2009-09-29, 08:54
|
#747
|
Raczkowanie
Zarejestrowany: 2009-04
Wiadomości: 50
|
Dot.: No dobrze... ale co z MOTORAMI? :)
Cytat:
Napisane przez Świniaczek
Hamowanie awaryjne z tego co wiem jest oblewane, jak się koło nie zblokuje. To jest taka prędkość, że szanse na wywrotkę maleńkie, a sprawdza to jakby nie patrzeć, czy ktoś nie wywali się przy pierwszym lepszym ostrym hamowaniu. Ja miałam hamowanie awaryjne na mokrym placu, to był raj  Potańczyłam trochę, no ale cóż
|
u nas prędkosc ma byc 40-50km/h i wg mnie jest to bardzo duzo jak na placyk i początkowe hamowanie awaryjne. Wczoraj w naszym ośrodku egzaminacyjnym dziewczyna przewróciła się na awaryjnym hamowaniu i to podobno niezle się poturbowała, egzxaminator jakoś zbytnio nei przeżywał ze mogło się jej coś stac, podszedł do niej tempem śłimaczym i jeszcze kazał podnosic jej motocykl a ta zaczeła biedna płakac.

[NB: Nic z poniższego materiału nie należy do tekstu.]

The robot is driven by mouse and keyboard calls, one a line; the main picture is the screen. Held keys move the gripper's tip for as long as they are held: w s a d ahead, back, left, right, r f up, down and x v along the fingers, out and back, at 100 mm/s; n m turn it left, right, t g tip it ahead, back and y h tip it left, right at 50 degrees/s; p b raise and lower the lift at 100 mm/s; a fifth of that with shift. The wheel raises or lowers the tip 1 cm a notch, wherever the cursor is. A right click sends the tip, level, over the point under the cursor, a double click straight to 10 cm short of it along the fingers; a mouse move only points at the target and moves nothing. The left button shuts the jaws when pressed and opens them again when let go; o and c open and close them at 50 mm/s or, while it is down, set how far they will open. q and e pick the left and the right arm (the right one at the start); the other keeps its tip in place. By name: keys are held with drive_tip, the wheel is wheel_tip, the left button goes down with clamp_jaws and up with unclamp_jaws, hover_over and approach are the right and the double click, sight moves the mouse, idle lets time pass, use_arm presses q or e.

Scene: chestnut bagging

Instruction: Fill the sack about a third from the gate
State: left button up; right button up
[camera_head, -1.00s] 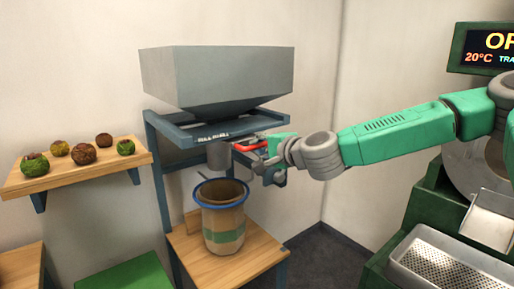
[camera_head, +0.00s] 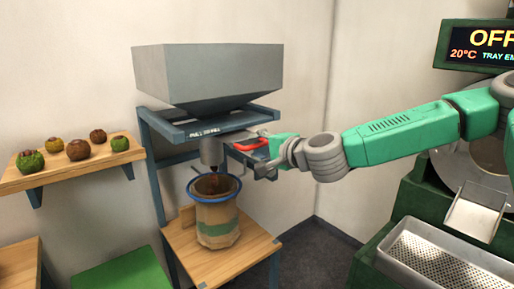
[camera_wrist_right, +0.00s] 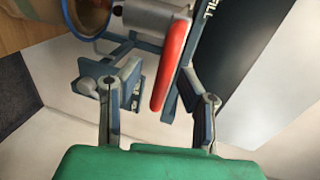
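The sack (camera_head: 217,222) stands open on a small wooden stand under the hopper's spout (camera_head: 211,151), its mouth around a blue ring (camera_head: 196,198). Dark brown pieces show between the spout and the sack's mouth, and brown contents show inside; the fill level is hard to judge. My right gripper (camera_head: 262,152) is at the gate's red handle (camera_head: 248,146). In the right wrist view the red handle (camera_wrist_right: 171,65) lies between the spread fingers of my right gripper (camera_wrist_right: 160,88), nearer the right finger, with a gap to the left one. My left gripper is out of view.
The grey hopper (camera_head: 208,75) sits on a blue frame above the stand (camera_head: 245,262). A wall shelf (camera_head: 15,181) at the left holds several chestnuts in green or brown husks. A green machine with a display (camera_head: 480,44) and a perforated tray (camera_head: 398,253) stands at the right.

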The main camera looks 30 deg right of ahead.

a tak ogólnie to u nas ulewa już od kilku dni, więc czuję że moje hamowanie na placyku zakończy się podobnie
---------- Dopisano o 09:54 ---------- Poprzedni post napisano o 09:51 ----------
your Angel dzięki za słowa otuchy, ale nie wiem czy to pomoże 
jak mnie stres dopadnie to będzie masakra -> przed egzaminem jezdziłam na moto więc jakieś tam obycie mam, ale ten stres 
przepraszam dziewczyny ze ja tak tu marudzę, ale muszę się wygadac bo jak męczę mojego TZ to on mnie zbywa - "zobaczysz i tak zdasz" a ja potrzebuję tylko troszeczkę współczucia hehehe
__________________
kochaj się ze mną... ale duszą. Ciałem to każdy głupi potrafi.